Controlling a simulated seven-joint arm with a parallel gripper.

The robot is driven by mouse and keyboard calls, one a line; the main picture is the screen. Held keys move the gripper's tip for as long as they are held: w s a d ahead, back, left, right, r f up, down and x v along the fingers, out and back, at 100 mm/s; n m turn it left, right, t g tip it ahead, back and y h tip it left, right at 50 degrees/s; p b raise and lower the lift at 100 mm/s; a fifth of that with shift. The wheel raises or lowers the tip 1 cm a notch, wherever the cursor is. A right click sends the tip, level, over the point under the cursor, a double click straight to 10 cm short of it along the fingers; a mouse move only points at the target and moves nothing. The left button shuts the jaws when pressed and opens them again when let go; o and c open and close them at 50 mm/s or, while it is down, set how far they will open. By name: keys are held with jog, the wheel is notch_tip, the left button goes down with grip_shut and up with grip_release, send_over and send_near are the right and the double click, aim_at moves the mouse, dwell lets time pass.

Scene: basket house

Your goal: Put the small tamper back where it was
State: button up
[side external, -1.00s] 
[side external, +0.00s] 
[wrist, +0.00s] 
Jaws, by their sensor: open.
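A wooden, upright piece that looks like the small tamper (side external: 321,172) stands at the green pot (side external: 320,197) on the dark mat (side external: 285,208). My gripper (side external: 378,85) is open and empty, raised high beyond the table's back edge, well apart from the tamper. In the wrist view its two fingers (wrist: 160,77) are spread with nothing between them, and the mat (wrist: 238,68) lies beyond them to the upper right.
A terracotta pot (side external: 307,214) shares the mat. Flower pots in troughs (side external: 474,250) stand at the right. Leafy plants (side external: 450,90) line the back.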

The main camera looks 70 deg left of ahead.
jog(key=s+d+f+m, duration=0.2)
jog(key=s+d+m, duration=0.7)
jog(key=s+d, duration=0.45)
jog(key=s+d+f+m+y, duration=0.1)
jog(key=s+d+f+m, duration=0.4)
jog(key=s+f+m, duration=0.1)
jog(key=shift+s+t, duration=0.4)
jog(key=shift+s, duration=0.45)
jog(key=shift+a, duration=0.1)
····················
- _Given problem_
Copy out every line of the data above, exactly as given.

- _Written response_
Controlling a simulated seven-joint arm with a parallel gripper.

The robot is driven by mouse and keyboard calls, one a line; the main picture is the screen. Held keys move the gripper's tip for as long as they are held: w s a d ahead, back, left, right, r f up, down and x v along the fingers, out and back, at 100 mm/s; n m turn it left, right, t g tip it ahead, back and y h tip it left, right at 50 degrees/s; p b raise and lower the lift at 100 mm/s; a fifth of that with shift. The wheel raises or lowers the tip 1 cm a notch, wherever the cursor is. A right click sends the tip, level, over the point under the cursor, a double click straight to 10 cm short of it along the fingers; a mouse move only points at the target and moves nothing. The left button shuts the jaws when pressed and opens them again when let go; o and c open and close them at 50 mm/s or, while it is down, set how far they will open. By name: keys are held with jog, the wheel is notch_tip, the left button goes down with grip_shut and up with grip_release, send_over and send_near are the right and the double click, aim_at moves the mouse, dwell lets time pass.

Scene: basket house

Your goal: Put the small tamper back where it was
State: button up
[side external, -1.00s] 
[side external, +0.00s] 
[wrist, +0.00s] 
Jaws, by their sensor: open.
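A wooden, upright piece that looks like the small tamper (side external: 321,172) stands at the green pot (side external: 320,197) on the dark mat (side external: 285,208). My gripper (side external: 378,85) is open and empty, raised high beyond the table's back edge, well apart from the tamper. In the wrist view its two fingers (wrist: 160,77) are spread with nothing between them, and the mat (wrist: 238,68) lies beyond them to the upper right.
A terracotta pot (side external: 307,214) shares the mat. Flower pots in troughs (side external: 474,250) stand at the right. Leafy plants (side external: 450,90) line the back.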

The main camera looks 70 deg left of ahead.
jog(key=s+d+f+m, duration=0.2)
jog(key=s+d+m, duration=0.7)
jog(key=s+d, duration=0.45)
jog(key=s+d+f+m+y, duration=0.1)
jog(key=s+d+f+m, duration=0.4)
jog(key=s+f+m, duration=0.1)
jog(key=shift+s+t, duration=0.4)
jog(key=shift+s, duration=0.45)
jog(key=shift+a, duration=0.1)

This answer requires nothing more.